Lassie Reboots

I've got a 4096 node in Fremont and today I got two Lassie notifications about reboots about 4 hours apart. I've looked through /var/log/syslog and /var/log/messages around the time of both reboots and there's nothing going on that I can see. Any suggestions on where else to look? Or logging tools to use to check if it's a memory use reboot when/if it happens next time? I do not have m.paniconoom=1 set in /etc/sysctl.conf.

It's all very strange because the reboot times (6AM and 10AM GMT) are just about the slowest load periods the server sees.

7 Replies

Hey! I have this problem too. And this is after 400+ days without accidents. I have:

1 server on Ubuntu 10.04 (kernel 2.6)

1 server on Ubuntu 11.04 (kernel 2.6)

1 server on Ubuntu 14.04 (kernel 3.15)

The former two servers were rebooted and the later was not.

I've got a reply from Linode stuff:

> The error that your Linode encountered may be due to its use of the 2.6 series kernel. I would recommend upgrading to a 3.x kernel in order to address this issue.

I'm not happy with this. So I'm looking forward for any explanation to get to know if update is absolutely necessary.

I too am using a 2.6 series kernel. Upgrading isn't exactly my first choice either. I had two reboots today and one a month ago, the first for more than a year.

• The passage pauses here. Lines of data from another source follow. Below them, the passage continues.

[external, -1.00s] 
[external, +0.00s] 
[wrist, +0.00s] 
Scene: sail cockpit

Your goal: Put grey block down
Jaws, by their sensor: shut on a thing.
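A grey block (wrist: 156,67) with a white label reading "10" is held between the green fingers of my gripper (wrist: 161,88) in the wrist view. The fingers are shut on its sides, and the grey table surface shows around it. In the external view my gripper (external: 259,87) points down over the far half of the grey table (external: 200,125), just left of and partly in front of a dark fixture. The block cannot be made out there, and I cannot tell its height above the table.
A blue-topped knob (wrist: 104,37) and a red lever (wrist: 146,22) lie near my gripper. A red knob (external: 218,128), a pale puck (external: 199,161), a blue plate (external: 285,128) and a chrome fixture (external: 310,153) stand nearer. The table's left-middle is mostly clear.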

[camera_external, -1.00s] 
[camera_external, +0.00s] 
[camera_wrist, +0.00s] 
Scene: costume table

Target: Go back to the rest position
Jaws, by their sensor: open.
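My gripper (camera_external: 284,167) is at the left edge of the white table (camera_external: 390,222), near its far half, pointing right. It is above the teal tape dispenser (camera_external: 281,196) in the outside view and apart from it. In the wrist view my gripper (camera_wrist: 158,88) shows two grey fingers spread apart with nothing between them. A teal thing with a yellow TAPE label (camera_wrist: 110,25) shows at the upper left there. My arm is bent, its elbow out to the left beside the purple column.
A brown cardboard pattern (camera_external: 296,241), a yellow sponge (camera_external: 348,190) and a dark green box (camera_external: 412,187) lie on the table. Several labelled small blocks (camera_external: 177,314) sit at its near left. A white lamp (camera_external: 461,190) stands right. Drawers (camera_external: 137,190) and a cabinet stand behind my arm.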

Given that the kernels are many years old, have known stability and security issues, and are generally unfit for use on the public Internet, you should probably not use the 2.6.x kernels. I'm not even sure why Linode keeps them around.

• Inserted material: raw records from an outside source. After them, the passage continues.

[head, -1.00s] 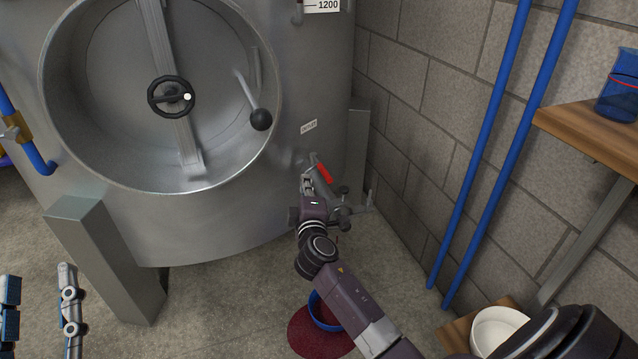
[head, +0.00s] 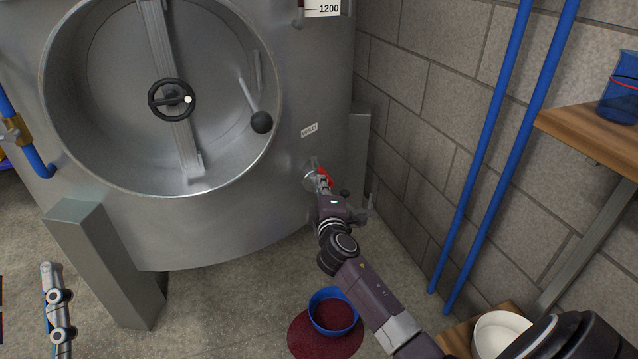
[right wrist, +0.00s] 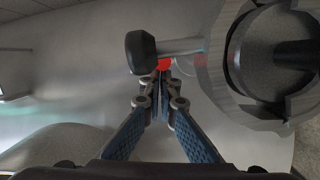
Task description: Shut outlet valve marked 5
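The outlet valve (head: 311,178) sits low on the right of the steel tank, under a small tag (head: 309,130) that seems to read OUTLET; I see no 5. Its red lever (head: 326,174) is partly hidden by my right gripper (head: 323,184). In the right wrist view the fingers (right wrist: 163,76) are nearly together, their tips at the red lever (right wrist: 165,64). I cannot tell whether the lever is between them. A dark knob on a grey stem (right wrist: 141,53) is close beside the tips. My left gripper (head: 28,300) is open and empty at the lower left.
A blue bowl (head: 333,294) with dark red liquid stands in a red puddle (head: 303,342) under my right arm. A block wall (head: 415,150) and blue pipes (head: 490,160) are on the right. A tank leg (head: 110,265) stands left. A wooden shelf (head: 590,135) holds a blue beaker (head: 620,95).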

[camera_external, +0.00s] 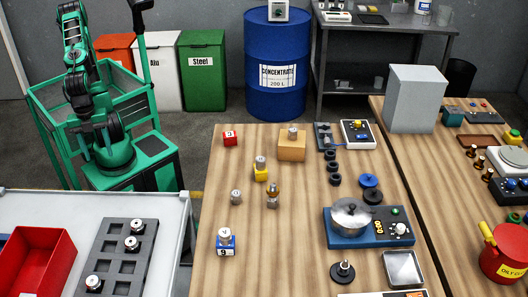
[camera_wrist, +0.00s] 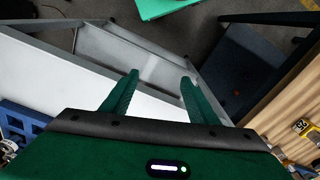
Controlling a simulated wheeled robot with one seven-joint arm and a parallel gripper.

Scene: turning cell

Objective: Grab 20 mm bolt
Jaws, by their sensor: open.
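Several small metal bolt-like pieces stand on the wooden table: a loose one (camera_external: 236,196), one on a yellow block (camera_external: 260,162), one on a blue numbered block (camera_external: 224,233), one on a tan box (camera_external: 293,132), and one beside a brass-coloured piece (camera_external: 272,202). I cannot tell which is the 20 mm bolt. My gripper (camera_wrist: 160,78) is open and empty in the wrist view, its two green fingers apart above the gap between a light worktop and the wooden table. In the external view my arm is folded at the back left, away from the bolts.
A light side table (camera_external: 70,212) holds a red bin (camera_external: 40,262) and a dark pocketed tray (camera_external: 112,270) with several metal pieces. A blue drum (camera_external: 276,50) is behind.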

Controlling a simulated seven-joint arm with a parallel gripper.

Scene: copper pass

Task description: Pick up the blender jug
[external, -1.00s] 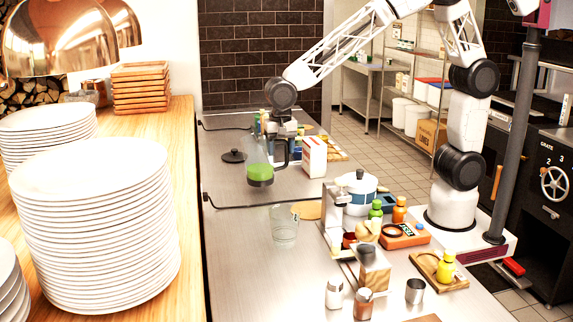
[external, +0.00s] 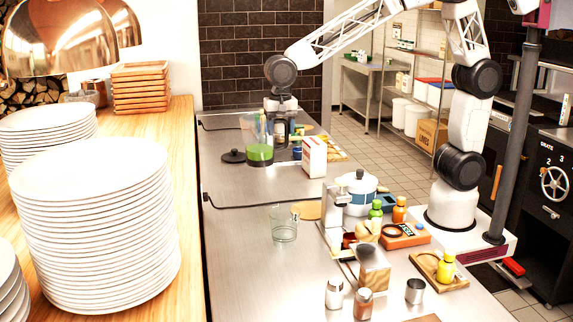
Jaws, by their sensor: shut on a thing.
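The blender jug (external: 259,153) is a clear jug with green liquid in its lower part and a dark handle on its right side. It hangs above the steel counter, roughly upright. My gripper (external: 281,115) is at the jug's handle side, near the top, and is shut on the jug. The fingertips are small and partly hidden by the jug and handle, so the exact grip point is hard to see.
A black lid (external: 233,156) lies left of the jug. A white-and-red carton (external: 314,157) stands close on its right. An empty glass (external: 284,224) stands nearer. The counter's left middle is clear.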

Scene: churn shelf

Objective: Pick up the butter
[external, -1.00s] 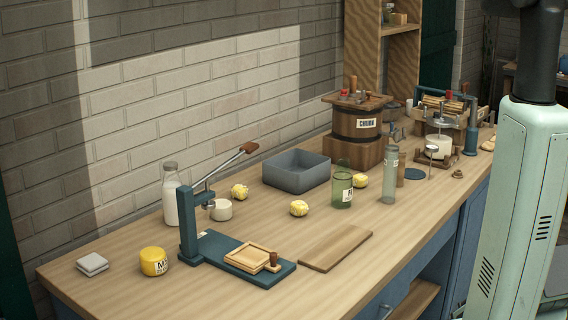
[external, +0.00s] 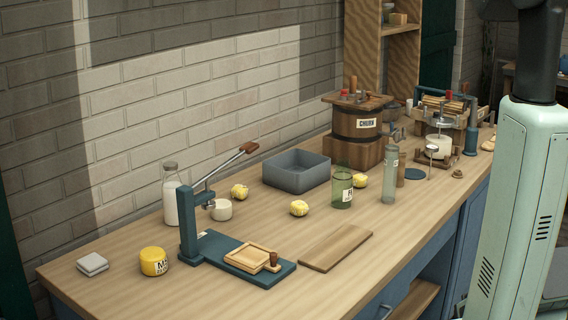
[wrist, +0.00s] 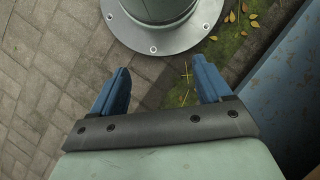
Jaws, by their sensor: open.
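Three pale yellow lumps that look like butter lie on the wooden counter in the external view. One lump (external: 240,191) is at the left, behind the small white cup. A second lump (external: 299,208) is near the middle, in front of the grey bin. A third lump (external: 361,181) is partly hidden behind the green glass jar. My gripper (wrist: 160,64) shows in the wrist view with its two blue fingers apart and nothing between them. It points down over paving and a round metal base plate, away from the counter. The external view does not show the gripper.
A blue lever press (external: 190,225) and a cutting board (external: 335,249) stand at the front. The grey bin (external: 297,180), green jar (external: 342,190) and clear bottle (external: 390,180) surround the lumps. A wooden churn (external: 357,124) stands behind.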

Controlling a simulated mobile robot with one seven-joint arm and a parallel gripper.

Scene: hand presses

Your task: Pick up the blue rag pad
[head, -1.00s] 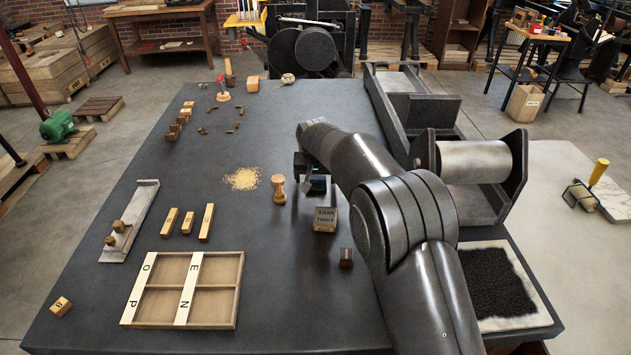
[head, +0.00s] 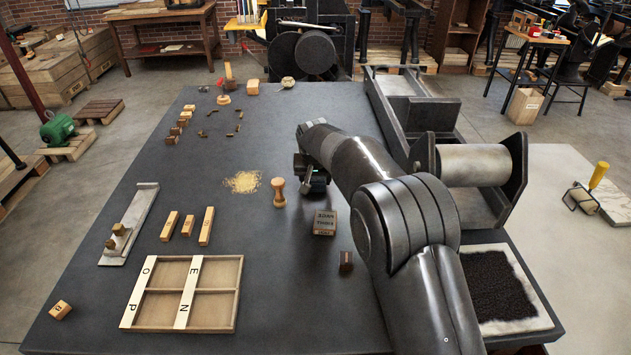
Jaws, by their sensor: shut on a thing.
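My gripper (head: 308,182) is low over the dark table, right of the wooden turned handle. It is shut on a small dark blue thing (head: 319,183), which looks like the blue rag pad. Only a small part of the pad shows, beside my wrist and fingers. My forearm covers the table to the right of it. I cannot tell whether the pad still touches the table.
The turned handle (head: 279,192) stands close on the left, and a lettered block (head: 325,223) sits just in front. A roller press (head: 480,163) stands right.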

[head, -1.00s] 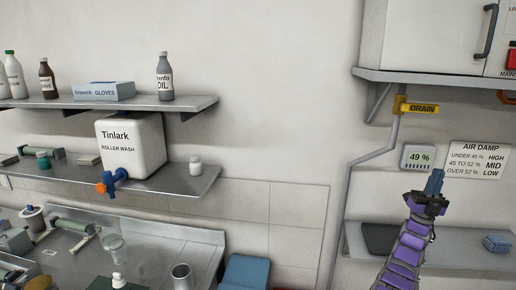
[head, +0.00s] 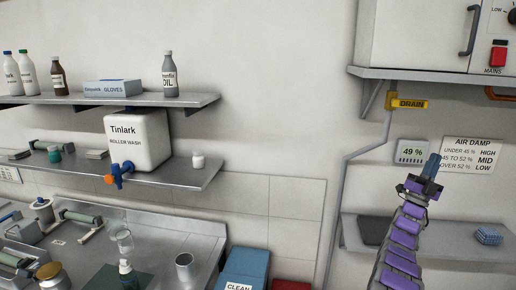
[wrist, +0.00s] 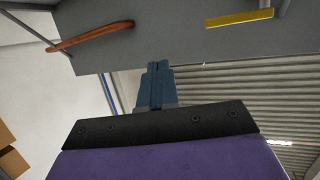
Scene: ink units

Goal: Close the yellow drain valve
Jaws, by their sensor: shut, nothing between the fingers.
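The yellow drain valve (head: 408,104) is a bar handle marked DRAIN, under the cabinet shelf at the right. It lies level, pointing right from the top of a grey pipe (head: 386,122) that runs down the wall. My gripper (head: 433,165) is shut and empty, with blue fingers pointing up. In the head view it is below and a little right of the handle, apart from it. In the wrist view the shut fingers (wrist: 157,85) are at the middle, and a yellow bar (wrist: 240,18), likely the handle, is up and to the right.
An orange handle (head: 500,95) is right of the valve under the same shelf (head: 440,77). A humidity meter (head: 412,152) and an air damp sign (head: 472,153) are behind my gripper. A lower shelf (head: 430,240) holds a dark pad.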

Try looking at the 'logview' dump from lish… that may indicate why your kernel stopped running.

Well, 10.04 is LTS distro and will be supported until mid 2015. So when I made my choice 4 years ago it was absolutely not obvious that latest Ubuntu server is “generally unfit for use the public Internet”.

Ubuntu 10.04 is absolutely fine, it's the kernel that you've selected in your Linode configuration profile which is NOT fine. They are two entirely separate things.

Thank you, hoopycat! I've got another reply from Linode stuff and they recommend the same:

This issue appears to be related to a service issue with Linodes running 2.6 kernels. We've had widespread reports of this issue over the past 24 hours. You can update your kernel by simply editing your configuration profile and selecting an updated 3.x kernel from the dropdown. This will allow you to swap the kernel without affecting the internals of your Linode. If you do encounter issues, you can swap back to the older kernel without issues by following those same steps.

Thanks all for the replies (and to the Linode support staff for their responses). I've spun up a new node and restore yesterday's backup to it so I can test this kernel upgrade process. Interesting to see how it goes!